Dans une partie d’Overwatch, trois éléments peuvent dispenser quelques connaissances au joueur. D'abord, ce que l’on appelle la narration environnementale. Le principe est simple, le décor explicite par l'atmosphère qui s'en dégage nombre de situations. Cela passe par l’architecture du lieu, sa destruction, les carcasses de robot, les tags sur les murs, etc. Ainsi, par exemple, King Row nous raconte, par la lecture de ses tags, la haine affichée par certains humains vis à vis des robots.
Si les lieux peuvent raconter une histoire, les héros qui les peuplent ainsi que leurs costumes participent du même principe. On parle ici de charadesign. Entrent alors en compte les blessures physiques, la symbolique tant des couleurs que d’autres détails, etc. L’ensemble de ces détails apporte des anecdotes et aide à construire l’histoire du personnage concerné. De ce fait, chaque costume supplémentaire ajouté au jeu peut encore densifier un peu plus le background des personnages. Le costume funèbre de Reaper indique par exemple que son identité de Gabriel Reyes est à jamais morte.

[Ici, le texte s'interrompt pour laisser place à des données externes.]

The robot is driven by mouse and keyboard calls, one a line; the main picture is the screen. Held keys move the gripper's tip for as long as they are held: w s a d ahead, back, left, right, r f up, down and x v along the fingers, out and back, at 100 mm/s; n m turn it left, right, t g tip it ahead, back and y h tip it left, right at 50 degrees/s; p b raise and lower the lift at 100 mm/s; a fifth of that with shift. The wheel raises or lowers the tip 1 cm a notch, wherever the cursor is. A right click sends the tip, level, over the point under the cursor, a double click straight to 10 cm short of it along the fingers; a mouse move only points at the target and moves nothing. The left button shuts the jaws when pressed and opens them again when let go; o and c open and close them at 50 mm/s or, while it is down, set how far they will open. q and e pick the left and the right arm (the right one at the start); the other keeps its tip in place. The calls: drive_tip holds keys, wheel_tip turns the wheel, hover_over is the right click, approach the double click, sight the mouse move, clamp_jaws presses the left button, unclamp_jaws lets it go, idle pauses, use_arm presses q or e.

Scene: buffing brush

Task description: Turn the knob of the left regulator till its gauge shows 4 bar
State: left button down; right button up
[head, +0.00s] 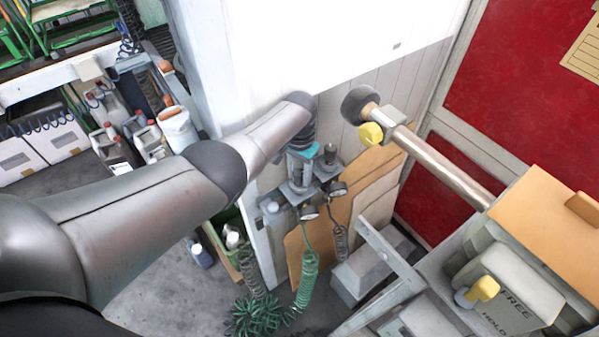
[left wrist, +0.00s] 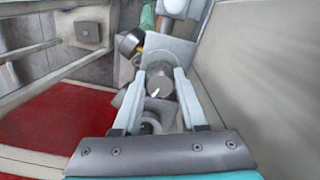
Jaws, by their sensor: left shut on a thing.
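Two regulators hang on the post below my left arm. The left regulator's gauge (head: 309,212) and the right regulator's gauge (head: 338,188) are small and tilted, and I cannot read either dial. My left gripper (head: 301,180) points down over the left regulator, and its fingers hide the knob in the head view. In the left wrist view, the left gripper is shut on a grey round knob (left wrist: 160,82) with a white mark, one finger on each side. The right regulator's knob (head: 329,153) stands free just right of the gripper. My right gripper is not in view.
A green coiled hose (head: 308,280) hangs below the regulators. Brown boards (head: 375,185) lean behind. A white container (head: 178,130) stands left, past my arm.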

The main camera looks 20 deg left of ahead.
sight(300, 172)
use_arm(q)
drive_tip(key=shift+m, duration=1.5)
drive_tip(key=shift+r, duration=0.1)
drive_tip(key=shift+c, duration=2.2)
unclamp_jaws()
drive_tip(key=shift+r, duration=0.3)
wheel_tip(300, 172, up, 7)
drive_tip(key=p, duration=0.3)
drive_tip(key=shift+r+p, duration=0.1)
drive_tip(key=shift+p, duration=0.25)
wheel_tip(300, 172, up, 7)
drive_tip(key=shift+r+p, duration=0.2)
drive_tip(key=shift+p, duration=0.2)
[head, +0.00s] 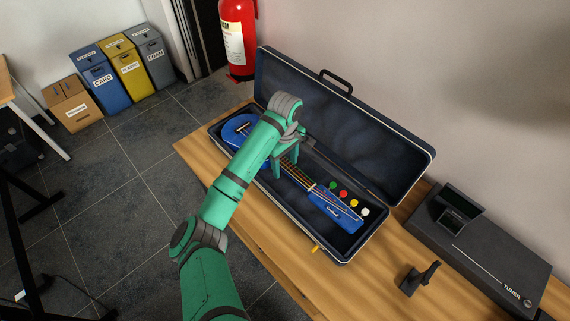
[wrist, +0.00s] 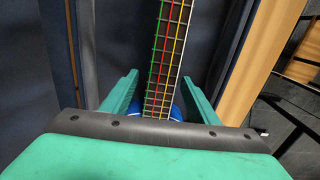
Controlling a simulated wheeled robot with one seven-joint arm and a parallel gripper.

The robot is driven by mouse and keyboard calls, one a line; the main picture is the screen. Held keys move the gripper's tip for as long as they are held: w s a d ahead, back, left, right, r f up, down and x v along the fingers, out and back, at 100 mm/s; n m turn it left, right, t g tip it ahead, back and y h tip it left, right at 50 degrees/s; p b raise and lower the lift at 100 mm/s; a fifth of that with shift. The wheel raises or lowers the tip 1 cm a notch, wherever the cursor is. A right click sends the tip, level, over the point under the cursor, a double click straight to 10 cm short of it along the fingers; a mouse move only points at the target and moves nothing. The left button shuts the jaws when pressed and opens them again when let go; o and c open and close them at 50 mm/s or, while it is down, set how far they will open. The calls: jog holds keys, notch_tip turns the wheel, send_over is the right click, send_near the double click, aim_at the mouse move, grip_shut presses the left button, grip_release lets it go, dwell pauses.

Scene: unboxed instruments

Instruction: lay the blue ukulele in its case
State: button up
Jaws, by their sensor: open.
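The blue ukulele (head: 336,209) lies inside the open case (head: 345,253), its body at the left end and its headstock with coloured tuning pegs at the right end. My gripper (head: 285,172) is over the neck, and my arm hides part of the body and neck. In the wrist view the neck (wrist: 165,60) with coloured strings runs between the fingers of my open gripper (wrist: 160,92), with a gap on each side. A bit of the blue body shows low in that view. The case lid stands open toward the wall.
The case is on a wooden table (head: 270,262). A black tuner box (head: 480,250) and a small black stand (head: 418,280) are to its right. A red fire extinguisher (head: 238,40) stands behind at the left. Labelled bins (head: 95,78) are on the floor.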

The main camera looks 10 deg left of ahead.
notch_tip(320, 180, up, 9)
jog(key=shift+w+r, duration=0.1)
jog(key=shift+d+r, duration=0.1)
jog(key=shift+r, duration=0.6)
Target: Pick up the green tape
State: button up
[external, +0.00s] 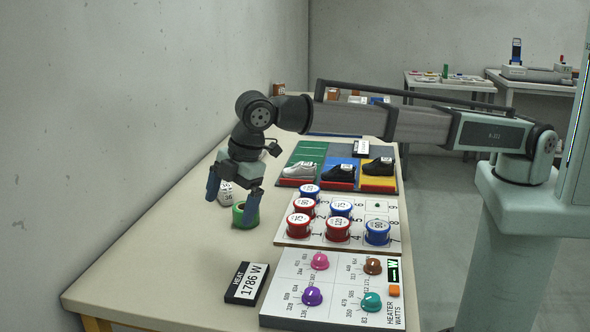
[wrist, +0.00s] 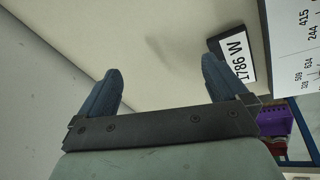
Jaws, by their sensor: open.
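The green tape (external: 239,221) is a short green roll lying on the table, left of the numbered board, in the external view. In the wrist view my gripper (wrist: 160,66) shows both blue-grey fingers spread over bare table. The tape does not show in that view.
A black "1786 W" sign (external: 246,283) lies nearer, also seen in the wrist view (wrist: 236,58). The numbered board (external: 290,241) holds red and blue rolls; a knob panel (external: 335,290) lies in front. The wall is left.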

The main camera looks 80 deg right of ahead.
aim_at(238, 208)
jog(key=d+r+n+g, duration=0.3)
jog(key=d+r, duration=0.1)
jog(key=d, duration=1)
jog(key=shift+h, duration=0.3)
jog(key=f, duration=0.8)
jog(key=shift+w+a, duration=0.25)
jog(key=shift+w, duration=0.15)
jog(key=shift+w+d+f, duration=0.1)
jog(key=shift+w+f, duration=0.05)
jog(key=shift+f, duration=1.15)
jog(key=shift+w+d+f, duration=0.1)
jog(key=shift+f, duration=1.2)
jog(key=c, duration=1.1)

Enfin en début de partie, des dialogues de quelques phrases se font entendre entre les différents personnages composant chaque équipe. Ainsi, le jeu définit ce qui unit les protagonistes. Certains font preuve d'étonnement en revoyant une vieille connaissance, d'autres d'admiration pour le héros de leur enfance ou témoignent de leur amitié profonde comme Winston et Tracer.
Ainsi donc, Blizzard relève dans le temps le défi conséquent de narrer une histoire dans un jeu sans avoir de trame narrative linéaire directement intégrée au contenu d'origine. En développant un univers trans-média riche tout en utilisant des éléments directement en jeu, Blizzard prouve qu'un jeu ne se limite pas dans le temps et que, finalement, il peut se développer en même temps qu'une interactivité pensée et maitrisée de manière à captiver le plus grand nombre.